### Problem to work on
Set down precisely the lines from the line with "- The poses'" through the end of the material, inclusive, and no pictures.

= = = =

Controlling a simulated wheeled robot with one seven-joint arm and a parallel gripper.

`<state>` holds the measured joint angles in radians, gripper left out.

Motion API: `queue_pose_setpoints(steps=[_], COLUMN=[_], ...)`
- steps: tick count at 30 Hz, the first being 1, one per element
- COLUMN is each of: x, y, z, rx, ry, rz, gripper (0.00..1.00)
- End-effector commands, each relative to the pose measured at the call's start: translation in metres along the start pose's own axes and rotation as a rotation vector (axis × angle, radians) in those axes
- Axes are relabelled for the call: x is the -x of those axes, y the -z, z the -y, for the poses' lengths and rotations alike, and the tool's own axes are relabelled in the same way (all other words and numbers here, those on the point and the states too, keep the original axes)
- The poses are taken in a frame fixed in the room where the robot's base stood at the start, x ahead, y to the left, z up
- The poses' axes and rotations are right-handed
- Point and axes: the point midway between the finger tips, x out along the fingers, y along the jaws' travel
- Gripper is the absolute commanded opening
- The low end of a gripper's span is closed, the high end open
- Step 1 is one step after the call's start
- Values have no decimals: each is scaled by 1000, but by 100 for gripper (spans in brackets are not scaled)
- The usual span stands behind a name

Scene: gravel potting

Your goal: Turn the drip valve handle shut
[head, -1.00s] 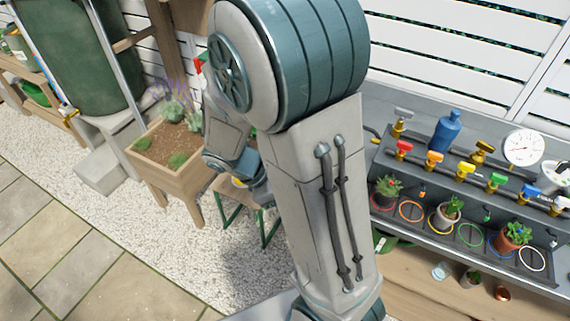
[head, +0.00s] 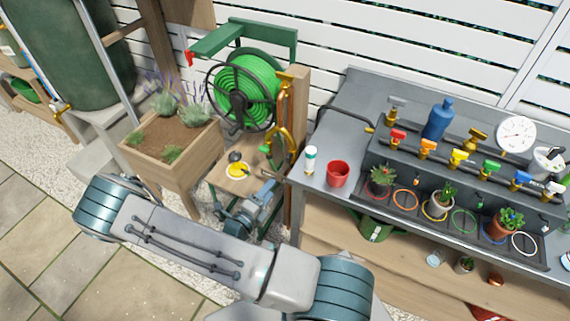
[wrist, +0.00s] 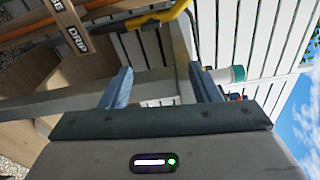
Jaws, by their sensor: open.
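A wooden post (head: 298,125) stands at the left end of the grey bench. In the wrist view, a dark label reading DRIP (wrist: 77,40) is on a wooden board, with another label partly cut off. A yellow handle (wrist: 158,17) shows at the top of the wrist view, beyond my fingers; a yellow curved part (head: 287,148) shows by the post in the head view. How far the handle is turned I cannot tell. My gripper (head: 272,188) is open and empty, low beside the bench's left end. Its two fingers (wrist: 162,88) are spread, apart from the handle.
A white bottle with green cap (head: 310,160) and a red cup (head: 338,174) stand on the bench's left end. A small wooden stand with a yellow bowl (head: 238,170), a planter (head: 165,150) and a green hose reel (head: 245,90) are close. Coloured taps (head: 428,148) line the bench.

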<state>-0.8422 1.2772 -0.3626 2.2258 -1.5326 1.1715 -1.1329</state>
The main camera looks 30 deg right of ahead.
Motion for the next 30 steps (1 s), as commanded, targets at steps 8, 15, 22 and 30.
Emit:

= = = =

### Response for this exercise
- The poses' axes and rotations are right-handed
- Point and axes: the point midway between the finger tips, x out along the fingers, y along the jaws' travel
- Gripper is the absolute commanded opening
- The low end of a gripper's span is closed, the high end open
- Step 1 is one step after the call's start
- Values have no decimals: each is scaled by 1000, but by 100 for gripper (spans in brackets are not scaled)
- The usual span stands behind a name

Scene: gravel potting

Your goal: Turn the drip valve handle shut
[head, -1.00s] 
[head, +0.00s] 
[wrist, +0.00s] 
Jaws, by their sensor: open.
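A wooden post (head: 298,125) stands at the left end of the grey bench. In the wrist view, a dark label reading DRIP (wrist: 77,40) is on a wooden board, with another label partly cut off. A yellow handle (wrist: 158,17) shows at the top of the wrist view, beyond my fingers; a yellow curved part (head: 287,148) shows by the post in the head view. How far the handle is turned I cannot tell. My gripper (head: 272,188) is open and empty, low beside the bench's left end. Its two fingers (wrist: 162,88) are spread, apart from the handle.
A white bottle with green cap (head: 310,160) and a red cup (head: 338,174) stand on the bench's left end. A small wooden stand with a yellow bowl (head: 238,170), a planter (head: 165,150) and a green hose reel (head: 245,90) are close. Coloured taps (head: 428,148) line the bench.

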<state>-0.8422 1.2772 -0.3626 2.2258 -1.5326 1.1715 -1.1329</state>
The main camera looks 30 deg right of ahead.
Motion for the next 30 steps (1 s), as commanded, targets at steps 8, 15, 22 and 30.
Emit:

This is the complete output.